● **INFORMATION PROVIDED**:
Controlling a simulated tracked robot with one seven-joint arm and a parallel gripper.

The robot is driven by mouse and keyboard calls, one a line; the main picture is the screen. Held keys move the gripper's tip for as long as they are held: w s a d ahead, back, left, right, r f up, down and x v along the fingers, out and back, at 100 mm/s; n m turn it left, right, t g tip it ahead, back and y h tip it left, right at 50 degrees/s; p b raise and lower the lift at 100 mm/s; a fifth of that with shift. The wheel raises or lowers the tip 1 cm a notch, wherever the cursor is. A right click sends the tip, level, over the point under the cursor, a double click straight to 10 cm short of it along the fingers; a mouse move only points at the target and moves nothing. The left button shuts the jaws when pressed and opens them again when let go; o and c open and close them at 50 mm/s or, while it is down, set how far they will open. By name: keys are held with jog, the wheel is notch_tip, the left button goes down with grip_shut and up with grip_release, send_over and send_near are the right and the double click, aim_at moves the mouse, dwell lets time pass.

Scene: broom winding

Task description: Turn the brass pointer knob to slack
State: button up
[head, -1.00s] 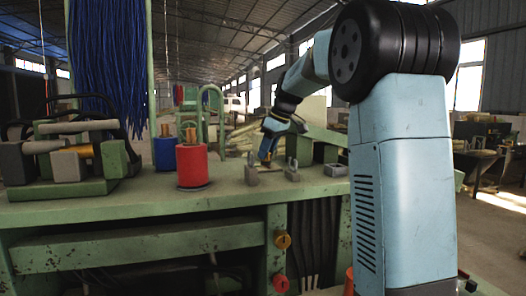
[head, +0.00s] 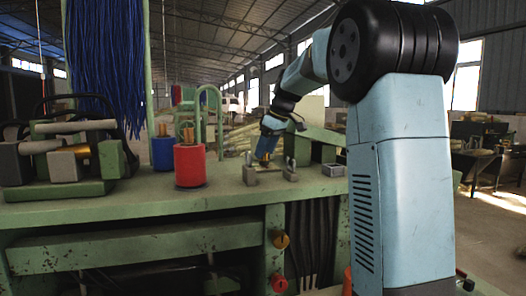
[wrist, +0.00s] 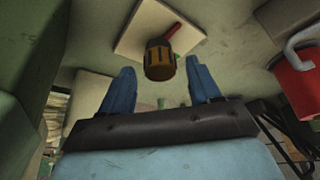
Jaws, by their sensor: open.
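The brass pointer knob (wrist: 160,62) stands on a pale square plate (wrist: 133,38) in the wrist view. Its red pointer points up and to the right in that view. My gripper (wrist: 162,82) is open and empty, with one blue finger on each side of the knob and a gap to each. I cannot tell whether the fingertips are level with it. In the head view my gripper (head: 263,161) reaches down to the bench top, and the knob is largely hidden there.
The green bench (head: 130,202) carries a red spool (head: 190,165), a blue spool (head: 164,150) and a clamp-like block assembly (head: 65,160) at left. Small grey brackets (head: 250,174) stand close by my gripper.

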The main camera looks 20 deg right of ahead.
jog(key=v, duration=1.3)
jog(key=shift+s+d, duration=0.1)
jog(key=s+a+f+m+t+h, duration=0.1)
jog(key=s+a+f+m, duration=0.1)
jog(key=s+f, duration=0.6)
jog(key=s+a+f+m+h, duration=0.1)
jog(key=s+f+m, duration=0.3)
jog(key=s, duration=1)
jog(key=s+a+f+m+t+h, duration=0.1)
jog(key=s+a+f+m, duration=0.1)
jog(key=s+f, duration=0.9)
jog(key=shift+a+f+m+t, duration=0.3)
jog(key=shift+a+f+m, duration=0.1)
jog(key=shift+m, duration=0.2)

● **GOAL**: Restate the listing above word for word, and skip the pictures.

● **THE RESPONSE**:
Controlling a simulated tracked robot with one seven-joint arm and a parallel gripper.

The robot is driven by mouse and keyboard calls, one a line; the main picture is the screen. Held keys move the gripper's tip for as long as they are held: w s a d ahead, back, left, right, r f up, down and x v along the fingers, out and back, at 100 mm/s; n m turn it left, right, t g tip it ahead, back and y h tip it left, right at 50 degrees/s; p b raise and lower the lift at 100 mm/s; a fifth of that with shift. The wheel raises or lowers the tip 1 cm a notch, wherever the cursor is. A right click sends the tip, level, over the point under the cursor, a double click straight to 10 cm short of it along the fingers; a mouse move only points at the target and moves nothing. The left button shuts the jaws when pressed and opens them again when let go; o and c open and close them at 50 mm/s or, while it is down, set how far they will open. By name: keys are held with jog, the wheel is notch_tip, the left button goes down with grip_shut and up with grip_release, send_over and send_near are the right and the double click, aim_at moves the mouse, dwell lets time pass.

Scene: broom winding

Task description: Turn the brass pointer knob to slack
State: button up
[head, -1.00s] 
[head, +0.00s] 
[wrist, +0.00s] 
Jaws, by their sensor: open.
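The brass pointer knob (wrist: 160,62) stands on a pale square plate (wrist: 133,38) in the wrist view. Its red pointer points up and to the right in that view. My gripper (wrist: 162,82) is open and empty, with one blue finger on each side of the knob and a gap to each. I cannot tell whether the fingertips are level with it. In the head view my gripper (head: 263,161) reaches down to the bench top, and the knob is largely hidden there.
The green bench (head: 130,202) carries a red spool (head: 190,165), a blue spool (head: 164,150) and a clamp-like block assembly (head: 65,160) at left. Small grey brackets (head: 250,174) stand close by my gripper.

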The main camera looks 20 deg right of ahead.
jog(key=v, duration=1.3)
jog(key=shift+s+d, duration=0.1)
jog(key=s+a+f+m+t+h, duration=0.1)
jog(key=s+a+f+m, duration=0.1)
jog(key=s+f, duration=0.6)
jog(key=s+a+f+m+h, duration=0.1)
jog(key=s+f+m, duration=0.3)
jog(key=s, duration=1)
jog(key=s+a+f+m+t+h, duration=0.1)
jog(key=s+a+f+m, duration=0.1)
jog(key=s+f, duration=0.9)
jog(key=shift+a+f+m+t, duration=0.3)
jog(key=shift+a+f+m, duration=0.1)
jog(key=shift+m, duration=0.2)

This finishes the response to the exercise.